> Supplied records
-- Start --
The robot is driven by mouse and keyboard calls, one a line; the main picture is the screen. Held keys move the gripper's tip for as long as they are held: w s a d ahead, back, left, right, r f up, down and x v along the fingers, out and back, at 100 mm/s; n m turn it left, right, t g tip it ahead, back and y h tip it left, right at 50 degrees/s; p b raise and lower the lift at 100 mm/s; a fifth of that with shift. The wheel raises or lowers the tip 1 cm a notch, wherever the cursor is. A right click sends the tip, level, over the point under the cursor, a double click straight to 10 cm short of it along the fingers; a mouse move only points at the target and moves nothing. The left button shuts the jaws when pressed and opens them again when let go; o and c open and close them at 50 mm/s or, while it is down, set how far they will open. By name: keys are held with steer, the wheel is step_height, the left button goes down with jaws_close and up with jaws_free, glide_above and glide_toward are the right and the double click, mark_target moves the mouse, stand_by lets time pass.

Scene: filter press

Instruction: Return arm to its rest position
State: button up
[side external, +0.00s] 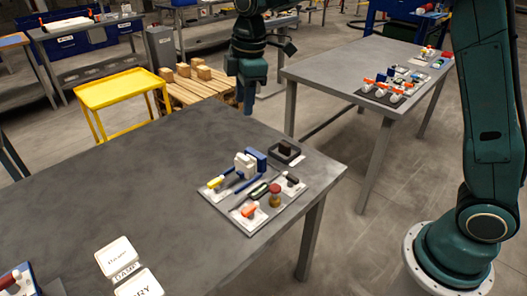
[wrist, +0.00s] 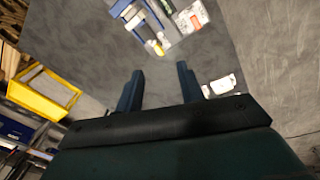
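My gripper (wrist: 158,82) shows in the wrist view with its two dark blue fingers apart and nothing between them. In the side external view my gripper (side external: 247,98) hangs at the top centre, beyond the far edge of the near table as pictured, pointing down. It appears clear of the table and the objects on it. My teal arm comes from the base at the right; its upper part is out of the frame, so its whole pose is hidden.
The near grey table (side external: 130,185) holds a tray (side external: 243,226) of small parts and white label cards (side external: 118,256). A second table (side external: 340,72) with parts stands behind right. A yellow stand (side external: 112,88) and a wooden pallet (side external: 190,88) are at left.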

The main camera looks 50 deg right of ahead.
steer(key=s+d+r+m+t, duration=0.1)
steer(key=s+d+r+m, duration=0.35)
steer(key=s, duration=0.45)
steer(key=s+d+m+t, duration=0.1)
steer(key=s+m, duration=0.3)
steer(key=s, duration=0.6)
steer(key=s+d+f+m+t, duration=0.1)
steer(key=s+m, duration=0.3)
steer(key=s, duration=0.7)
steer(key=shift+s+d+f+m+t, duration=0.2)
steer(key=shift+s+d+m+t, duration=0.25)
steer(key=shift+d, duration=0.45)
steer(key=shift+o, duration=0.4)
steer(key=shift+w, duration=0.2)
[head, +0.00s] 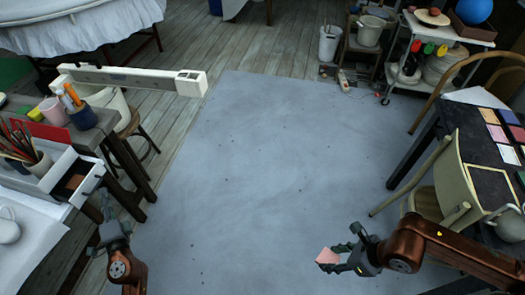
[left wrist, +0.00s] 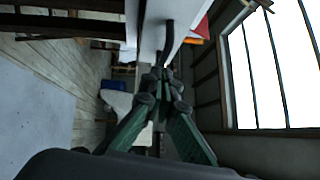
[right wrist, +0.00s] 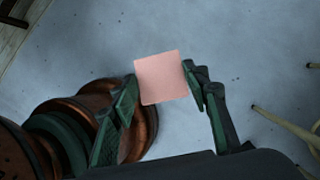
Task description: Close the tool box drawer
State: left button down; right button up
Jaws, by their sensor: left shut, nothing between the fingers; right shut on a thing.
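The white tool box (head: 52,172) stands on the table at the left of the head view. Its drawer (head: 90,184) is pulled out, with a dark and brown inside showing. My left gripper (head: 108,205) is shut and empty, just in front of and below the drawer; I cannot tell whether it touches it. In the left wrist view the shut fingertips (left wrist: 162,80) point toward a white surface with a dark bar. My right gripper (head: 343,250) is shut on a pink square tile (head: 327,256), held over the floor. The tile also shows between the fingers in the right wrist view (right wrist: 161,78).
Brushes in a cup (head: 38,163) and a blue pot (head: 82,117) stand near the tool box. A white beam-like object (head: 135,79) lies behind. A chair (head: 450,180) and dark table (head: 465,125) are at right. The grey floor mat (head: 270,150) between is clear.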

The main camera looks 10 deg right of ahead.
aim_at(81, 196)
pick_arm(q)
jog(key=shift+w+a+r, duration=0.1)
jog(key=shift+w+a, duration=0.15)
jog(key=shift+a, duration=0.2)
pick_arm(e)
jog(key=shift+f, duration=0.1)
-- End --
-- Start --
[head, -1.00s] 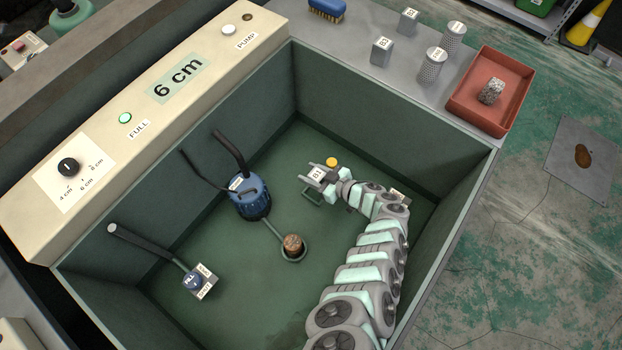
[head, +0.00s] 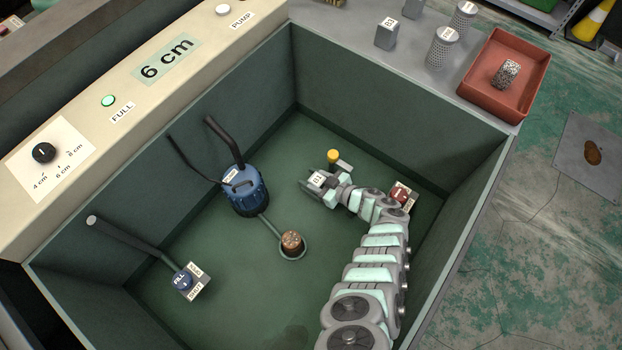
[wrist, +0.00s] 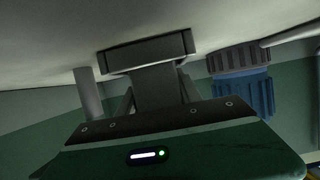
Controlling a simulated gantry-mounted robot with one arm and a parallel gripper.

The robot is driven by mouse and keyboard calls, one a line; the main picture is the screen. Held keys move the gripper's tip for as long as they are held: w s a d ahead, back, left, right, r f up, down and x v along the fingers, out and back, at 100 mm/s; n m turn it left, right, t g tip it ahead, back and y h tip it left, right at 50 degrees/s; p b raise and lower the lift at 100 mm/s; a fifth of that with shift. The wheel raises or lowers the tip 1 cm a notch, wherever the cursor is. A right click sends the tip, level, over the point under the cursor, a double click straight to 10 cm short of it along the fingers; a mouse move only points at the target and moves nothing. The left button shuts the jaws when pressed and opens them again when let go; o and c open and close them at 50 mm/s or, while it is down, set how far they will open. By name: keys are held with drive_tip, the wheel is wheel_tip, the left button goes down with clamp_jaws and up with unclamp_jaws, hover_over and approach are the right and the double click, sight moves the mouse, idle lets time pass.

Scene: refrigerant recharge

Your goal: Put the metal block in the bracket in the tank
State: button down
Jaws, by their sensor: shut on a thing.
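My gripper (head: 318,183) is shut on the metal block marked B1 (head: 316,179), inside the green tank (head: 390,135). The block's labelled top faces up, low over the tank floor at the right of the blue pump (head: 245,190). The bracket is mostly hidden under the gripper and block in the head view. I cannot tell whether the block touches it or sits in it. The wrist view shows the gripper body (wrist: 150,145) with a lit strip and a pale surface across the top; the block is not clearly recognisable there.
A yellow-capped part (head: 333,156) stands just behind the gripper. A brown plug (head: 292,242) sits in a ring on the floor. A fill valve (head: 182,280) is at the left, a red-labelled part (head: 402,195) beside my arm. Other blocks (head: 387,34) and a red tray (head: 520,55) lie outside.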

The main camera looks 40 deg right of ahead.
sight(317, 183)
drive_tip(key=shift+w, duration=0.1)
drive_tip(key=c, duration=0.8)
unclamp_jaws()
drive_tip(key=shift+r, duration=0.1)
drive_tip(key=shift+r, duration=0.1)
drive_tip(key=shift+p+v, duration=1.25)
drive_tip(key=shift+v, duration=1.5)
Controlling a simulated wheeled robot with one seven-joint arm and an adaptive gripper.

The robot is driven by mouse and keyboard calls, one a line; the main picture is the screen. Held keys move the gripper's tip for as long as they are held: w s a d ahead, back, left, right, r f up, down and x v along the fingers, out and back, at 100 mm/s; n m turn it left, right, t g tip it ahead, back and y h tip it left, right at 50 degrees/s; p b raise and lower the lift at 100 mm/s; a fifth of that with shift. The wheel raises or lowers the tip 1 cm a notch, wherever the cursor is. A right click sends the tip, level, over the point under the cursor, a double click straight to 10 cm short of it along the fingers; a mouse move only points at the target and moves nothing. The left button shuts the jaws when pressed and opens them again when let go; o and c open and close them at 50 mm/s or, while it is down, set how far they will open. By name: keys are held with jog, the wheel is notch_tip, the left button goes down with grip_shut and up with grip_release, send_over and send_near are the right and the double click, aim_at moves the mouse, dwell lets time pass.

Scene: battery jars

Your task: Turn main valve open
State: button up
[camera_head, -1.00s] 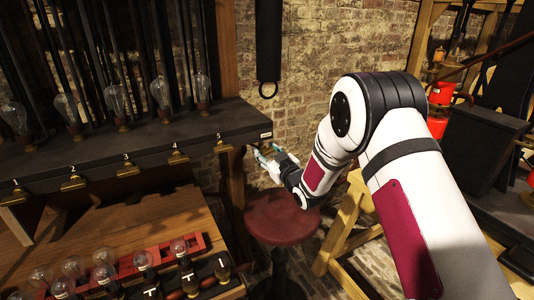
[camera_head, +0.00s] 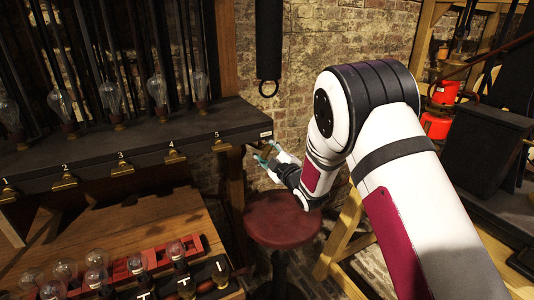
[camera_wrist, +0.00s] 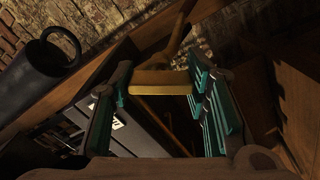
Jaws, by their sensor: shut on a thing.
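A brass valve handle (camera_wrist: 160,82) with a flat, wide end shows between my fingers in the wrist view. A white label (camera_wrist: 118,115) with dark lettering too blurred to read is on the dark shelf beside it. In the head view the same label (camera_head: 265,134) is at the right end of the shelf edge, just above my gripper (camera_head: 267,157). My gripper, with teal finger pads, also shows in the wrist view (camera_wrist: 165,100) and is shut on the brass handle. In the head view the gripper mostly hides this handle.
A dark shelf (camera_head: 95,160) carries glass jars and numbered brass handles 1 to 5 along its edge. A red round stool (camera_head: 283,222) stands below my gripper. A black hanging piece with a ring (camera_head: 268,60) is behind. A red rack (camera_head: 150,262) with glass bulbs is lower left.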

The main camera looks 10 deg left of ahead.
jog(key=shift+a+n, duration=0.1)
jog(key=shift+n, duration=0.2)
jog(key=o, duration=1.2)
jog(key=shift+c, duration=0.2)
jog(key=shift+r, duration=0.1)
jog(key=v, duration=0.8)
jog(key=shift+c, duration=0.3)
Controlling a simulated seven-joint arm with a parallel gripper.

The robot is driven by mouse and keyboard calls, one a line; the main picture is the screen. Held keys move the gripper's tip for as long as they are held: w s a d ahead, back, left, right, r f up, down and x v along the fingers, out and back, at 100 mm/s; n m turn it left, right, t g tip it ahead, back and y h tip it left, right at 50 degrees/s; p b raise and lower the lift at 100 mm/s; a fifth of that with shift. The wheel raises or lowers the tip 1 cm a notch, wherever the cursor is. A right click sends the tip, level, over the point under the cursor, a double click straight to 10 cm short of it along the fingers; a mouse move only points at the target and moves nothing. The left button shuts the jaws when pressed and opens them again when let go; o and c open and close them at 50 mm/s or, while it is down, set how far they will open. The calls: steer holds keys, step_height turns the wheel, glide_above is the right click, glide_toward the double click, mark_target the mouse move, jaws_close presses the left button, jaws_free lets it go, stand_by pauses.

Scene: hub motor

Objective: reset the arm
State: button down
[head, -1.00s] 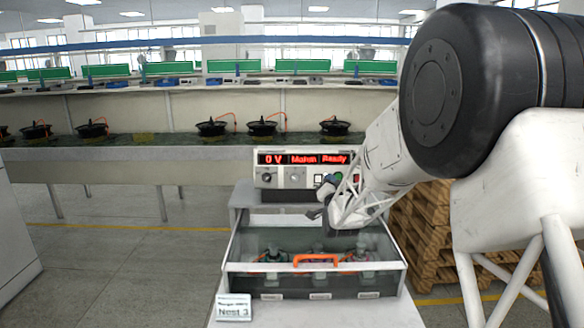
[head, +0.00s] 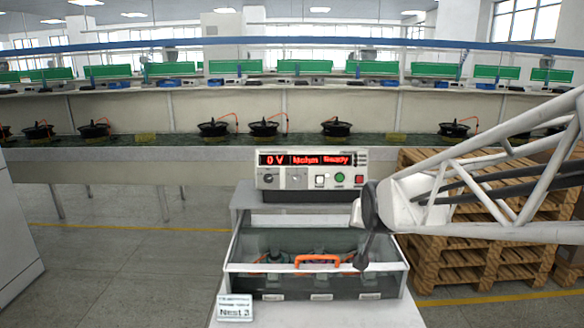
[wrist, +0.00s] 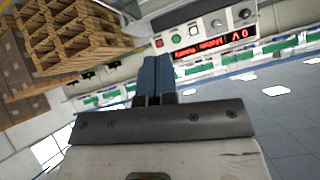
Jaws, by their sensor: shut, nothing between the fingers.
-- End --
-- Start --
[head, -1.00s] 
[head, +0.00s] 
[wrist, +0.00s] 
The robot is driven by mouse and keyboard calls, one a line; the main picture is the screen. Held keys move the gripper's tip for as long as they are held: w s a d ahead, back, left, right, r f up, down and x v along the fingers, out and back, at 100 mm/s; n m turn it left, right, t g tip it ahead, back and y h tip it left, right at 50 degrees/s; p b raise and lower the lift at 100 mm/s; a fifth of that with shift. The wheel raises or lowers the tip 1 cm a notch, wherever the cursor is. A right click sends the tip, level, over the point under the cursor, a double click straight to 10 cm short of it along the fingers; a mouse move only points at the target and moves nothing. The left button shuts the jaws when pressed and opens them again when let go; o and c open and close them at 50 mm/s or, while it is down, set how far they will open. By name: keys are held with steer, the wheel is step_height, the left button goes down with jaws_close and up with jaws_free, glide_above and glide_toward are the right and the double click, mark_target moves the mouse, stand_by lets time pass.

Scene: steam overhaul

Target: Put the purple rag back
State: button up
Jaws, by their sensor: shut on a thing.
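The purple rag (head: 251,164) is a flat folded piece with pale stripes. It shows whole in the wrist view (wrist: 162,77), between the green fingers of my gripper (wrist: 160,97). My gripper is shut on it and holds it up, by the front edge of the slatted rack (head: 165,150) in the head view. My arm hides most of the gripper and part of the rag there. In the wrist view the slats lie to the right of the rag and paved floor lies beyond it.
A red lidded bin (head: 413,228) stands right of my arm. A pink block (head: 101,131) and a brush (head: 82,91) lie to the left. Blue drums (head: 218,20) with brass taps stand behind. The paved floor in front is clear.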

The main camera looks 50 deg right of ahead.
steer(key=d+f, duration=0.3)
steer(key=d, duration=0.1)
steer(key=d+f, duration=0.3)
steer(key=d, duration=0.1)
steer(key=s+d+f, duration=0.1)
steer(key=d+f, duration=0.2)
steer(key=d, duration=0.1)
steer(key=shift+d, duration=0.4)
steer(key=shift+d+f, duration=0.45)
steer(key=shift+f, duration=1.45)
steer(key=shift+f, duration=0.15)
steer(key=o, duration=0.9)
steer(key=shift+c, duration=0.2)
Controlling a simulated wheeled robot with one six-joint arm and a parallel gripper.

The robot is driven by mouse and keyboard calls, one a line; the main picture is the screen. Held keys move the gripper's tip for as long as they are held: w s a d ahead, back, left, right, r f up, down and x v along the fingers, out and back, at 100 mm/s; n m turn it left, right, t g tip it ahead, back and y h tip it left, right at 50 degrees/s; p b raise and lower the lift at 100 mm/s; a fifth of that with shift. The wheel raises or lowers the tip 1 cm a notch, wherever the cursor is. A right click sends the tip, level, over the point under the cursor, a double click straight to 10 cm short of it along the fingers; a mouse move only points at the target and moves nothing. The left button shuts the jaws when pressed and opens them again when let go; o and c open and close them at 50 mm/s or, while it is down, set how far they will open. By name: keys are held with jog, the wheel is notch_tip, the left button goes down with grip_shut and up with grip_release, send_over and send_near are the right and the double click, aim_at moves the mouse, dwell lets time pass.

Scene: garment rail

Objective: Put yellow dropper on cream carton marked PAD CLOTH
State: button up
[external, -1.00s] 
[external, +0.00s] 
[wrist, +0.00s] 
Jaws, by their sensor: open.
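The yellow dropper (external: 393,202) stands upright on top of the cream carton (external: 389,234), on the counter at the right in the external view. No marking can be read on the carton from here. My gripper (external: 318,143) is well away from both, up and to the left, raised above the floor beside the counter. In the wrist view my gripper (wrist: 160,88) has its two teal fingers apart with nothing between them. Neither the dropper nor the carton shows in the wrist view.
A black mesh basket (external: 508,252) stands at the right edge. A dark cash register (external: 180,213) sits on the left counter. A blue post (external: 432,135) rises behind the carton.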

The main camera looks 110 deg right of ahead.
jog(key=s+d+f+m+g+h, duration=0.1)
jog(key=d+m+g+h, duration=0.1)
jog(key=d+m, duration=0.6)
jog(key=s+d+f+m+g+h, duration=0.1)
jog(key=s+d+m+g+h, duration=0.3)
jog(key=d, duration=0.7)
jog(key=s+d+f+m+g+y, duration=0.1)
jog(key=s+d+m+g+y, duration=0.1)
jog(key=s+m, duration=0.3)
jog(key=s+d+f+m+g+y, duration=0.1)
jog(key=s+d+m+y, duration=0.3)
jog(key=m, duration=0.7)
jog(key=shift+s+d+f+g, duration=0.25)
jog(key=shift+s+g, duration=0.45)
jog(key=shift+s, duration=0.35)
-- End --
> Directive
Give back exactly the stretch that opens on the line with "Your goal: Put" and closes on the line with "Controlling a simulated wheeled robot with one seven-joint".

> Right answer
Your goal: Put the metal block in the bracket in the tank
State: button down
Jaws, by their sensor: shut on a thing.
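My gripper (head: 318,183) is shut on the metal block marked B1 (head: 316,179), inside the green tank (head: 390,135). The block's labelled top faces up, low over the tank floor at the right of the blue pump (head: 245,190). The bracket is mostly hidden under the gripper and block in the head view. I cannot tell whether the block touches it or sits in it. The wrist view shows the gripper body (wrist: 150,145) with a lit strip and a pale surface across the top; the block is not clearly recognisable there.
A yellow-capped part (head: 333,156) stands just behind the gripper. A brown plug (head: 292,242) sits in a ring on the floor. A fill valve (head: 182,280) is at the left, a red-labelled part (head: 402,195) beside my arm. Other blocks (head: 387,34) and a red tray (head: 520,55) lie outside.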

The main camera looks 40 deg right of ahead.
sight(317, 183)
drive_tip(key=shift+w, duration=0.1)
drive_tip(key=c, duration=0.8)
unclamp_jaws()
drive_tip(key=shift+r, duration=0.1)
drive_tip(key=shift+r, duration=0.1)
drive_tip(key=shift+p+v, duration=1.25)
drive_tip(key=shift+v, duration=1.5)
Controlling a simulated wheeled robot with one seven-joint arm and an adaptive gripper.

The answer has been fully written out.